On current value for worship, the terms we use for expressing how God has made Himself known to us;

Father of Creation;
Son, Jesus Christ, His only Son our Lord
Spirit; the Lord, the Giver of Life; the indweller

provide a wonderful, rich and varied source of worship. The God who made the Heavens and the earth. The God who made us. The incarnate God who shows us how to live and is with us to the end of time. The crucified and risen God who is for us. The God who is in us, who teaches and convinces about "all things".

Trinitarian belief serves as a reminder of of all the above, saying further that it is the same God who brings us awe and wonder in these different "expressions" of Himself. When we worship the Three in One in Spirit and in Truth, we worship God in His fullness - and know that we do not know it all.

By doing this, our worship becomes both richer and better balanced than it would be if we focused primarily on one of these three "expressions". Somehow saw one as more important than the others. That has often been a failing in visible congregations. The Transcendent dominates the Incarnate and Indwelling. The Incarnate dominates the Transcendent and Indwelling etc. Or you get "two out of three" combinations.

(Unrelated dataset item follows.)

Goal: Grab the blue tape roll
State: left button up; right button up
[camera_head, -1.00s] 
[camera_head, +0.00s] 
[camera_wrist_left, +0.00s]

So far as understanding is concerned, Trinitarianism keeps us, necessarily, humble. A reminder that it is both stupid and blasphemous to think we have God all figured out. In all its paradoxes it is a constant reminder that God is "above and beyond our understanding" (thinking of a line from a song by Tim Hughes), hidden in entirety from us "only by the Splendour of Light" as a much older hymn puts it. To know that we really do know in part, but that which we do know is awesome and wonderful produces a humble reverence. Not only for God in worship. This reverence may then spill over into reverence and respect for life, for the world, the universe. For one another.

I am not saying that these benefits are based on a precise interpretation of the meaning of the Trinity; nor that some of them, maybe all of them, might not be arrived at by different considerations. That would be assuming far to much. But I am saying that Trinitarian belief has, within itself, the power to guide us in these very helpful and fruitful ways. It is as rich and creative in its content today as it ever was.

[ 12. November 2012, 17:10: Message edited by: Barnabas62 ]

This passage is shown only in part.